Atenção ao repto final às editoras portuguesas.


JACQUES ROSSI, A PROPÓSITO DE UM ESQUELETO CAÍDO DE UM ARMÁRIO

Terminei há instantes a leitura dos três livros editados pela "le cherche midi" (colletion Documents) relacionados com a vida atribulada de Jacques Rossi e adquiridos através da "amazon.fr".

Os livros chamam-se "Le Manuel du Goulag" (1997), "Qu'elle était belle cette utopie" (2000) e "Jacques le Français" (2002) e tiveram efeitos de surpresa e de choque que permaneceram desde a primeira à última linha.

Ambas as emoções, repito de surpresa e de choque, com a leitura das (des)venturas de Jacques Rossi, colocaram-me a questão: porquê, passados vários anos desde a implosão do sistema soviético e muitos mais decorridos desde o XX Congresso do PCUS (1956) e posteriores denúncias dos crimes de Stalin? Deixarei a tentativa de lhe responder lá para o final.

Jacques Rossi é um personagem real e peculiar. Franco-polaco, filho de pais franceses, nascido em França em 1909, foi levado de tenra idade para a Polónia onde viveu com a mãe e um padrasto polaco que o perfilhou e foi educado numa casa senhorial pois o padrasto era um aristocrata latifundiário. Estudante universitário, aos 17 anos aderiu ao Partido Comunista Polaco, então na clandestinidade, acabando por ser preso pela polícia do ditador Pilsudski.

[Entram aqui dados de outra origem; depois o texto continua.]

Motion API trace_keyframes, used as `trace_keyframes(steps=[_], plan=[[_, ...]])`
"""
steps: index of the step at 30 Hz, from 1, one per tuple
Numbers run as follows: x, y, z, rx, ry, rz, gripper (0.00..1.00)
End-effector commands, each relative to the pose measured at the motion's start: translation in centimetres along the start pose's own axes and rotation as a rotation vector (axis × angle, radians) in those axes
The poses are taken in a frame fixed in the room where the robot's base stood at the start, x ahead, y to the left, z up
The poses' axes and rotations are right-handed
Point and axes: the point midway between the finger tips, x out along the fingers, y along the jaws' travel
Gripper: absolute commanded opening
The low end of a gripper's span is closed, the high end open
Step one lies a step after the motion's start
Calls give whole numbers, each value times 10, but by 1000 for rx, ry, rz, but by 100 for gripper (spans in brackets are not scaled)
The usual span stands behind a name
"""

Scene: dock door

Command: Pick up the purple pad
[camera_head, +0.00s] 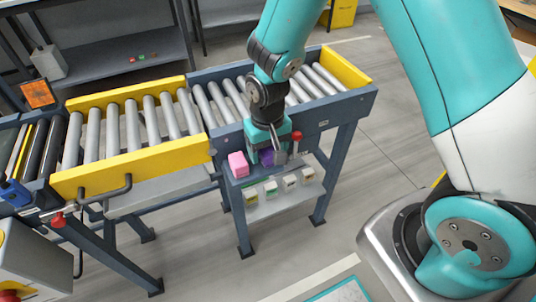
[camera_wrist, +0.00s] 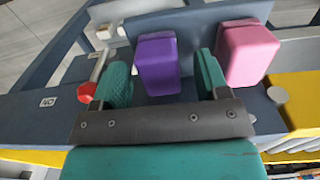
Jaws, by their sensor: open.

Jacques consegue fugir para a Checoslováquia e inicia uma carreira de militante comunista internacionalista. É recrutado para trabalhar nos serviços de informação do Komintern e inicia uma carreira que iria durar 10 anos de agente secreto com a tarefa de servir de correio de mensagens secretas em todo o mundo, sempre sob falsas identidades. Enquanto agente secreto, Jacques obtém vários diplomas universitários com identidades que lhe são alheias (em belas artes e civilizações orientais), torna-se poliglota (domina francês, inglês, alemão, polaco, russo, espanhol, italiano, persa e outras línguas orientais) e desempenha múltiplos papéis de disfarce. Em dado momento, apercebe-se que foi transferido (sem disso ter sido formalmente informado) dos serviços de informação do Komintern para o GRU (serviços secretos do Exército Vermelho) mas isso em nada o afecta pois a "causa" era a mesma.

Em 1937, em plena guerra civil espanhola, é enviado para a zona franquista (Valladolid) onde, sob o disfarce de diplomata nicaraguense, obtém informações sobre as actividades franquistas que a sua camarada "Julita" (de quem desconhece a identidade mas supõe tratar-se de uma austríaca devido ao sotaque com que fala o alemão) e sua "esposa" segundo o disfarce, transmite por rádio para os serviços secretos soviéticos instalados no lado republicano.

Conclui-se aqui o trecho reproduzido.